清水宏『人情馬鹿』(1956)

(71分・35mm・白黒)デビュー当初から溌剌とした美人女優として華々しく登場し様々な大スターと共演した角梨枝子。大正時代を舞台とする川口松太郎の人情劇を現代風にアレンジした本作では、愛する男のために自己犠牲も厭わない健気なキャバレーの歌手を演じている。
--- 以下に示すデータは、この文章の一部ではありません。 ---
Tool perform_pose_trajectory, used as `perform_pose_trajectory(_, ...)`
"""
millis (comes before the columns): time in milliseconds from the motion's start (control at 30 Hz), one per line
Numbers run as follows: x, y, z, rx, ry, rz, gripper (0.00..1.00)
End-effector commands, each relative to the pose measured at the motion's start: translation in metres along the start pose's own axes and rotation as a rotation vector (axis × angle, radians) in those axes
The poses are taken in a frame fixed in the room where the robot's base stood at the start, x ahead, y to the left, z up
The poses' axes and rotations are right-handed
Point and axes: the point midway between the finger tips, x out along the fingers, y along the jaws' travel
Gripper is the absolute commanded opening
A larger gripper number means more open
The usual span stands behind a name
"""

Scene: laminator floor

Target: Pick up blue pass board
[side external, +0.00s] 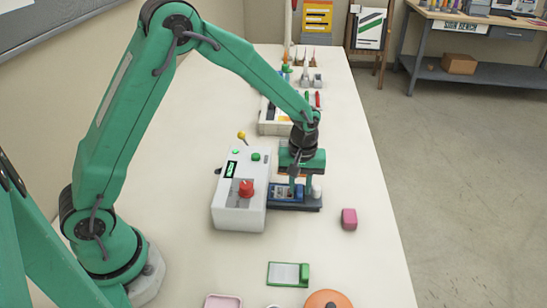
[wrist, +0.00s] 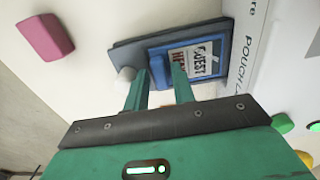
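The blue pass board (wrist: 222,61) carries a pale printed label and has a raised blue block (wrist: 160,72) at one end. It lies on a dark slate-coloured tray (wrist: 124,54). In the side view the board (side external: 282,193) sits in the tray beside the white-grey machine, partly hidden by my gripper. My gripper (wrist: 160,69) points down at the board, its two green fingers apart on either side of the blue block. A small gap shows beside the block; contact cannot be made out. My gripper (side external: 297,181) is low over the tray in the side view.
The laminator-like machine (side external: 238,212) with a red knob stands directly left of the tray. A white knob (side external: 316,190) stands at the tray's right end. A pink block (side external: 349,219) lies to the right, and a green-framed card (side external: 287,274) lies in front. Bare tabletop lies between.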

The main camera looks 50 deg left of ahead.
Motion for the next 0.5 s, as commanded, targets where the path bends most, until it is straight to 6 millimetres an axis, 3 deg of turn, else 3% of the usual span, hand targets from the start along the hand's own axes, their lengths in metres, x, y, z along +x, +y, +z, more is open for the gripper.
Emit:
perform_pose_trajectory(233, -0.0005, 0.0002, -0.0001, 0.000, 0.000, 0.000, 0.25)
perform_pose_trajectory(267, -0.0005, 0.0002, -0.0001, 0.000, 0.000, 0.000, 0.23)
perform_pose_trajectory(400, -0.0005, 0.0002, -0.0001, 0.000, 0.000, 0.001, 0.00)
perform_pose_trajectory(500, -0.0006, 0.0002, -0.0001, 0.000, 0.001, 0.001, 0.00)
’56(大映東京)(出)角梨枝子(村田ユリ)、根上淳(日下検事)(監)(脚)清水宏(原)川口松太郎(撮)高橋通夫(美)仲美喜雄(音)米山正夫(出)菅原謙二、藤田佳子、船越英二、潮万太郎、三田隆、進藤英太郎、浪花千榮子、滝花久子、小原利之、小山内淳、ジョー・オハラ、ペギー葉山

「愛する男のために自己犠牲も厭わない健気なキャバレーの歌手」とか書いてあるが、デタラメもいいところ。愛してもいない男なのに、まじめなお母さんの様子にうたれて、まともなことがしたくなった女の気まぐれがテーマ。71分と短いのは素晴らしいが、出来は平凡で、むしろストーカー気味の男の位置づけが奇妙だと思った。よく分からない映画だったが、キャバレーの女主人公が突然大阪弁をしゃべったり、交渉の際にいろんな技を繰り出すところが面白いといえば面白かった。